A Transformational, Moral Foundation for Democracy and Economics

October 25, 2013


By Michael Berry

In 1831, the French government commissioned Alexis de Tocqueville, a political scientist and historian, to study the American prison system.

De Toqueville’s observations resulted in his iconic work, Democracy in America.  In it, de Tocqueville explained his belief that the Puritans, who founded America, planted the seeds of American democracy because of the high priority they placed on religion and liberty.  Democracy in America had a profound impact in both Western Europe and the United States, and it soon became a classic.  From it, we have such enduring statements as:

“America is great because she is good.  If America ceases to be good, America will cease to be great.”


“Liberty cannot be established without morality, nor morality without faith.”

Most Americans, particularly those of the Christian faith, are quick to agree with de Tocqueville’s observations.  We often mourn the demise of a republic rooted in morality.  It is all too easy to point to the various empires that have enraptured so many Americans—sports, entertainment, politics, and scandal—as evidence of our downfall.  But perhaps not all is lost.

In 2002, the Chinese government directed a prominent economist, Dr. Zhao Xiao, to study the differences between the market economies of the United States and his native China.  Dr. Zhao’s findings and his ultimate conclusion would be remarkable were they reported by a western economist.  That they came from an atheistic communist is astounding, if not unimaginable.

Dr. Zhao’s initial premise was that, although China is rapidly closing the gap, the United States’ economy is still leaps and bounds ahead of every other nation.  He identified several reasons for this.

First, Dr. Zhao observed that “in America, there are churches everywhere.”  This led him to further speculate that there must be “a foundation of morality behind the American market economy.”  He contrasted this with China, where “we have concentrated a lot on economic reforms but have not paid much attention to that moral foundation.”

Next, Dr.
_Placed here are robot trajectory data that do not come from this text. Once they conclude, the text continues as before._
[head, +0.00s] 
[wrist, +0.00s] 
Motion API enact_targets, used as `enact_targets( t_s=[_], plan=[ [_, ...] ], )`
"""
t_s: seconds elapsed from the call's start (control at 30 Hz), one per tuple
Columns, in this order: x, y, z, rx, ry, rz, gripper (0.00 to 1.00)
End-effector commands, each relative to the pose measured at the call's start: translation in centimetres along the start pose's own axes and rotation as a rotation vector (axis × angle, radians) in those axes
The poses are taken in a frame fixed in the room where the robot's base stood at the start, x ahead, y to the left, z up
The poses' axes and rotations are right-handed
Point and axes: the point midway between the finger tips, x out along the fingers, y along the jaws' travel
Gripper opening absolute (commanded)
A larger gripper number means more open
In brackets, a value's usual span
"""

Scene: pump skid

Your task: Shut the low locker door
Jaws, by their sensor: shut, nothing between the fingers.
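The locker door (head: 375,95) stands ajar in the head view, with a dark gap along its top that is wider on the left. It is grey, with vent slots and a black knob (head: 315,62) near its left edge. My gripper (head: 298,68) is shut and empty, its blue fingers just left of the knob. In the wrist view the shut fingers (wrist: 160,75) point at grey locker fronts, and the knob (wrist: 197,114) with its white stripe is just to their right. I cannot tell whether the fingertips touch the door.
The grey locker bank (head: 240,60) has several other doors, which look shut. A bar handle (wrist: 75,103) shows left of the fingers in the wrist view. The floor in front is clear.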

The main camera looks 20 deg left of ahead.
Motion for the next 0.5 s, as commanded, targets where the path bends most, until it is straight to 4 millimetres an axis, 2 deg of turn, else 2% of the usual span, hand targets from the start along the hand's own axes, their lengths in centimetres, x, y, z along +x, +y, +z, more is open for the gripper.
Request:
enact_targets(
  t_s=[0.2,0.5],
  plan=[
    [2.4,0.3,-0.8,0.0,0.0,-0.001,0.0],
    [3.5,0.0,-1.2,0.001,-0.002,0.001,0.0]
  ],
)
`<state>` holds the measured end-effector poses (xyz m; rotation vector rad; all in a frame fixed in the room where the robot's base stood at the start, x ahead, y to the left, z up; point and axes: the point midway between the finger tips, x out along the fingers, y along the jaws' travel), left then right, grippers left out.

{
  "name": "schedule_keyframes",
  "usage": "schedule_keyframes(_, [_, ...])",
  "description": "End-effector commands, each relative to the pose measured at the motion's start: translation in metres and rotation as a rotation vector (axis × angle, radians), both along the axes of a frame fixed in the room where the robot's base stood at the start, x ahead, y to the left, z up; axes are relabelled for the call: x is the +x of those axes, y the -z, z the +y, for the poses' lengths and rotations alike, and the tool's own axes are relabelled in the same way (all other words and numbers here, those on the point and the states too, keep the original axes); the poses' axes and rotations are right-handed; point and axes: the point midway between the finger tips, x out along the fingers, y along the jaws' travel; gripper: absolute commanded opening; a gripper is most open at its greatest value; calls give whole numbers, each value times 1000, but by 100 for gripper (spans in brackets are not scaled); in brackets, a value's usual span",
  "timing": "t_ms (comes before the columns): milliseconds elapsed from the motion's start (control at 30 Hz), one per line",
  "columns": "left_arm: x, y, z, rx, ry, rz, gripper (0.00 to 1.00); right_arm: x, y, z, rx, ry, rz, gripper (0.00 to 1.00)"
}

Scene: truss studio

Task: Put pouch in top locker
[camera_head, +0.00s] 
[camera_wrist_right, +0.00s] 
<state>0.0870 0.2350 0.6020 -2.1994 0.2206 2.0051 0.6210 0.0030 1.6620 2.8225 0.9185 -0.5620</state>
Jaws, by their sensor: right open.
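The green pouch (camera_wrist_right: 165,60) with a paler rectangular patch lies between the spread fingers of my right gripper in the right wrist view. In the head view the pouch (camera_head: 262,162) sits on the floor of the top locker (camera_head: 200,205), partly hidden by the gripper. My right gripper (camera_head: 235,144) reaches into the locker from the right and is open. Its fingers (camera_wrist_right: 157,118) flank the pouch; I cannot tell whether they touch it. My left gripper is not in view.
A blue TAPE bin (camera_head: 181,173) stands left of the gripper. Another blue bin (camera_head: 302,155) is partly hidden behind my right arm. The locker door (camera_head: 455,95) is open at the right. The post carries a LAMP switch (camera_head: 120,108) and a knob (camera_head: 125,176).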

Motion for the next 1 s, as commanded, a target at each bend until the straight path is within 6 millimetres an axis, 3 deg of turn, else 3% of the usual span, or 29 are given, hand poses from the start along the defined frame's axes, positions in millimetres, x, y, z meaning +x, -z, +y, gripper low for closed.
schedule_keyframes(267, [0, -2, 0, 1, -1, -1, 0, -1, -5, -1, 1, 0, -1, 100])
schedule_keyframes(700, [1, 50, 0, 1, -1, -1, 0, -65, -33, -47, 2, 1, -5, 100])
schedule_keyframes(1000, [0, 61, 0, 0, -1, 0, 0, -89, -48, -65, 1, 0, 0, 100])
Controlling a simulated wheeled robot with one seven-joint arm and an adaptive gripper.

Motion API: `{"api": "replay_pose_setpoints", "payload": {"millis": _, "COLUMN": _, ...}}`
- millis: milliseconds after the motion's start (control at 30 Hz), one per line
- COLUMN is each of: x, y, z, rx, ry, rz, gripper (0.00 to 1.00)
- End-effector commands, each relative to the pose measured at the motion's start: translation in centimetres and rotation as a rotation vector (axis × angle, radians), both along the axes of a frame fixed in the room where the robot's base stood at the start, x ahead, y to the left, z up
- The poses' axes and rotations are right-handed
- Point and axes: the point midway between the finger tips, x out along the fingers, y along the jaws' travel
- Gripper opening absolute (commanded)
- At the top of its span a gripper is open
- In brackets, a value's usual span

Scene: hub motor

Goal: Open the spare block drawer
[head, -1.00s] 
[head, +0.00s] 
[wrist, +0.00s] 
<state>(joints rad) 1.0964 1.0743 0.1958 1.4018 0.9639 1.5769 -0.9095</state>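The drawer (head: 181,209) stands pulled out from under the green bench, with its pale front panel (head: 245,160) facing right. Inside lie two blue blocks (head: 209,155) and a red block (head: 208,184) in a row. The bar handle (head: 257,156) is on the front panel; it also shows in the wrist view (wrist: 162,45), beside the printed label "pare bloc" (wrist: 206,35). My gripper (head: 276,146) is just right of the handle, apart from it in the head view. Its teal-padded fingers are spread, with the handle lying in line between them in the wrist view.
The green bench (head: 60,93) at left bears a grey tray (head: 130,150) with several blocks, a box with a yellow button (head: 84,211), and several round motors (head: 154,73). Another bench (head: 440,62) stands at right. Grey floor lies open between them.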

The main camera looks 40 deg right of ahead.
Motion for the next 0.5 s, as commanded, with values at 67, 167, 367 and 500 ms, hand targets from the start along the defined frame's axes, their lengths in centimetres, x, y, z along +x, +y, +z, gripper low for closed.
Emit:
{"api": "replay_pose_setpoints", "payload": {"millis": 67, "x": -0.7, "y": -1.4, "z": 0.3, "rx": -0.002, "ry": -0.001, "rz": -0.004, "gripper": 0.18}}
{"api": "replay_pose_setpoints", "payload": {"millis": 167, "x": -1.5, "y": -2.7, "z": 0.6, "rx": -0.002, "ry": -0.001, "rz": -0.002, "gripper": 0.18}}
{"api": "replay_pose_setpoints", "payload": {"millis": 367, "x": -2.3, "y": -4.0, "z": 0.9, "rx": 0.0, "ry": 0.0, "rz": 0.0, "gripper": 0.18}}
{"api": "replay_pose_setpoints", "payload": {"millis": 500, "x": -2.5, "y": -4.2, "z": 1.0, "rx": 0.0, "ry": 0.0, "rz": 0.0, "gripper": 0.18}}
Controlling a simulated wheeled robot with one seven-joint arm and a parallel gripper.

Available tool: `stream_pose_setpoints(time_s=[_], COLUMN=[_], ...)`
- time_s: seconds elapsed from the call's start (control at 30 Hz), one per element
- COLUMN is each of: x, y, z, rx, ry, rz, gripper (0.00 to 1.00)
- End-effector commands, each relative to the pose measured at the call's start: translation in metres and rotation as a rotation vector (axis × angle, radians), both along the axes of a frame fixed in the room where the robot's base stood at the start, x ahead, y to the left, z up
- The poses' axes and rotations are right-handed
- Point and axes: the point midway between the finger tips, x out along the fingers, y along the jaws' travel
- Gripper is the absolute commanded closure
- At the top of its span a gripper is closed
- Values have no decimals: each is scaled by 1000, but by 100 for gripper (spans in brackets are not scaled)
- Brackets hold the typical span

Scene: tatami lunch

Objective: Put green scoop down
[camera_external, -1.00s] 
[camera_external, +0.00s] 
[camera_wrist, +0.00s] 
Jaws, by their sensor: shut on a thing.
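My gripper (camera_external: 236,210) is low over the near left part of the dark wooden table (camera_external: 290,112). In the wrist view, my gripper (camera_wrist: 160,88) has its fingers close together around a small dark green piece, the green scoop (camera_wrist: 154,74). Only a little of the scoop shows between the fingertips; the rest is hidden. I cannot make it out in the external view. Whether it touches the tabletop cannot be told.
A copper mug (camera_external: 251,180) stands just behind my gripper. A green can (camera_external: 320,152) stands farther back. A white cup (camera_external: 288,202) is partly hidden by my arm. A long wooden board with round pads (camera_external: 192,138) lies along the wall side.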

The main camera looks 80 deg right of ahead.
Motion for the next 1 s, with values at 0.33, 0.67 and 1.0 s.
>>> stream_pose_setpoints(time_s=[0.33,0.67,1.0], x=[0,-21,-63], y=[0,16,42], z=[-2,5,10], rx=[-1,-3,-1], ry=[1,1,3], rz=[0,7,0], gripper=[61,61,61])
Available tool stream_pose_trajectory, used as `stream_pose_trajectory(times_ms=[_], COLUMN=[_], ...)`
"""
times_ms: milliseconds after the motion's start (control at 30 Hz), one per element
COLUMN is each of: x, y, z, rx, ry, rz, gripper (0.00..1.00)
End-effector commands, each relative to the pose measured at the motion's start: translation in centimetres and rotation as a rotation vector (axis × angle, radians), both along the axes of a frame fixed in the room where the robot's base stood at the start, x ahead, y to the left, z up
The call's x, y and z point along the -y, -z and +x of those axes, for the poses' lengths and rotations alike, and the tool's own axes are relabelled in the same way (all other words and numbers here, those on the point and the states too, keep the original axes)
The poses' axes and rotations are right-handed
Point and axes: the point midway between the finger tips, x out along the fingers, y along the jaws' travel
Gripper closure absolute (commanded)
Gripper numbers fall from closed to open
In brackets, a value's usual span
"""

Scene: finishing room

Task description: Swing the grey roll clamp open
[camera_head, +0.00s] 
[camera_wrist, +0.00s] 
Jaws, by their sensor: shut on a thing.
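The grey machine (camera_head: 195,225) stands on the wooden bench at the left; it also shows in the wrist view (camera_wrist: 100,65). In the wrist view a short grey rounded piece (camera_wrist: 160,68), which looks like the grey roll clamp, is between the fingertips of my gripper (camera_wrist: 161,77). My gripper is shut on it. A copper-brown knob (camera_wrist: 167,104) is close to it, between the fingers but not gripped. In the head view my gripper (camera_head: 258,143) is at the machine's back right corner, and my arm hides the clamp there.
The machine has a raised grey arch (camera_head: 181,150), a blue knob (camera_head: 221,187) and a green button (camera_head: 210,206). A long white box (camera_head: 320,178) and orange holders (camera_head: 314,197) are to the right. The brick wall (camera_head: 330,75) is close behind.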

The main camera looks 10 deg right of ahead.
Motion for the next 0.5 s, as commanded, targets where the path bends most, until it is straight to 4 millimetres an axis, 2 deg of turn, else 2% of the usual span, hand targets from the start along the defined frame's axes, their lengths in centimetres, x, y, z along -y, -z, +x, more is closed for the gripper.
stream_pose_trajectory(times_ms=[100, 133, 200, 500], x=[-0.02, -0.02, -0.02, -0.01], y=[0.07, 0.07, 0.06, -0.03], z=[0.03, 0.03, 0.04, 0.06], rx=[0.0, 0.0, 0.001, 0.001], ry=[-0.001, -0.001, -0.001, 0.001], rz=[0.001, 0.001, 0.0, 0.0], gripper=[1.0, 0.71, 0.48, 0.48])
Zhao studied the relationship between morality and economy, ultimately concluding that “a good business ethic or business morality can provide for a type of motivation that transcends profit seeking.”  He then tied this to economies on a national scale.  That is where Dr. Zhao’s research gets really interesting.

We know that America is a country founded by Puritans. And Puritans, their dream of coming to America was the need to establish a city on a hill, to let the entire world see the glory of Jesus Christ, whom they believed in. So their purpose for doing business was for the glory of God. If my motivation for doing business is the glory of God, there is a motivation that transcends profits. I cannot go and use evil methods. If I used some evil methods to enlarge the company, to earn money, then this is not bringing glory to God. Therefore, this is to say that [bringing glory to God] can provide a transcendent motivation for business. And this kind of transcendental motivation not only benefits an entrepreneur by making his business conduct proper but it can also benefit the entrepreneur’s continued innovation.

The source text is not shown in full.